Like the Dutch Catholics, Indian Muslims should be encouraged to outgrow their religious conditioning, and to explore the spiritual sphere afresh. This will automatically bring them in closer touch with their Hindu surroundings, and help them reintegrate into the society from which they were estranged by Islam.

Footnotes:


  1. The Shankaracharya was quoted to this effect in India Today, 31-5-1986, with the comment: “Hindu stalwarts like him are convinced – however ludicrous it might sound – that a conspiracy of sociology and demography will soon render the Hindus a minority in their own country.” 

  2. Not that this is so extreme, for even model secularist Khushwant Singh writes (Need for a New Religion in India and Other Essays, UBSPD, Delhi 1993, p.16): “We must disenfranchise parents who have more than two children and forbid them from holding elective offices. We must also make sterilisation of both parents on the birth of their second child compulsory.” 

  3. Including Madanlal Pahwa, a refugee from West Pakistan and an accomplice in the Mahatma Gandhi murder case, whom I interviewed in Mumbai, January 1996. 

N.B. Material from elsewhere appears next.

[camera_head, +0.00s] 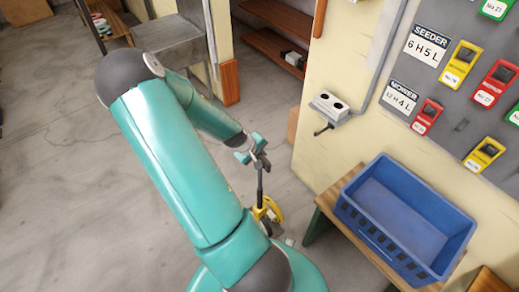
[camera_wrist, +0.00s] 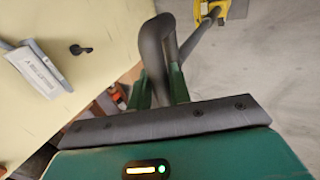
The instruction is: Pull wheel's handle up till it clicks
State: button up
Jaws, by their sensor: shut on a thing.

  4. Anwar Shaikh: Is India Going Islamic? – a Review (private pamphlet reviewing Baljit Rai’s book, Cardiff 1994), p.8. In his latest book (A Tale of Two Gujarati Saints, A. Ghosh, Houston 1998), he explicitly abandons this position. 

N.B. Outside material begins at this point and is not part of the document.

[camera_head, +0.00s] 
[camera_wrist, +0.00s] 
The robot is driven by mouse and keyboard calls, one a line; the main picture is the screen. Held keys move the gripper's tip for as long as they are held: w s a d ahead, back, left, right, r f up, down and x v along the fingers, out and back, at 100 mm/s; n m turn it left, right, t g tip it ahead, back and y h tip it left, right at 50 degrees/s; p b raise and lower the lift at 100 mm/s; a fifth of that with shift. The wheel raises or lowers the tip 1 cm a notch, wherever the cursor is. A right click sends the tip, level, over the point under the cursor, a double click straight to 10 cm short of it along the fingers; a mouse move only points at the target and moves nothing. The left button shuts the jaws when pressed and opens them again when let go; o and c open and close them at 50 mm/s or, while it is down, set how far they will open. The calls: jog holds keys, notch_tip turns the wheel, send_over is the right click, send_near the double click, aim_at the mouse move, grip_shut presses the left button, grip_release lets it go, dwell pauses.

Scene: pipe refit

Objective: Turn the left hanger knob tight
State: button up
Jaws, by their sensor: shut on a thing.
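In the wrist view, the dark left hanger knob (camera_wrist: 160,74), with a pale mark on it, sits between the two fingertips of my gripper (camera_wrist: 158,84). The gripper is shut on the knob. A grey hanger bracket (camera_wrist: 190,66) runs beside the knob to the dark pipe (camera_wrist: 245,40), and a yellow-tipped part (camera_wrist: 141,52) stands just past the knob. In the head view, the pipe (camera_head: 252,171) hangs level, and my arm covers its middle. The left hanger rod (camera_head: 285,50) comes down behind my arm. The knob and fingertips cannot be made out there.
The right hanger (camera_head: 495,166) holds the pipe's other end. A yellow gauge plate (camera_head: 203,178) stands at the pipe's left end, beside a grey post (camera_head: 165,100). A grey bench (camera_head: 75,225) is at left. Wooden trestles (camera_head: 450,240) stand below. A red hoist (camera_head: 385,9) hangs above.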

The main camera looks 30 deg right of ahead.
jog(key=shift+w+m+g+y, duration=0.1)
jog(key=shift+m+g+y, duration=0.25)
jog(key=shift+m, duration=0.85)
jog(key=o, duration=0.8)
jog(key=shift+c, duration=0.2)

  5. Baljit Rai: Is India Going Islamic?, p.107 

  6. A. Vashisht: “Marriage game: beat the Mussalman”, Young India, July 1995. 

  7. A. Chatterjee: Hindu Nation (Voice of India, 1995), p.45. 

  8. And as late as 1976, my schoolteacher of Catholic religion told us to have many children, for this was the way to make the Catholic community stronger and more powerful. On present trends, the Catholic minority in Northern Ireland is all set to numerically overtake the Protestant majority.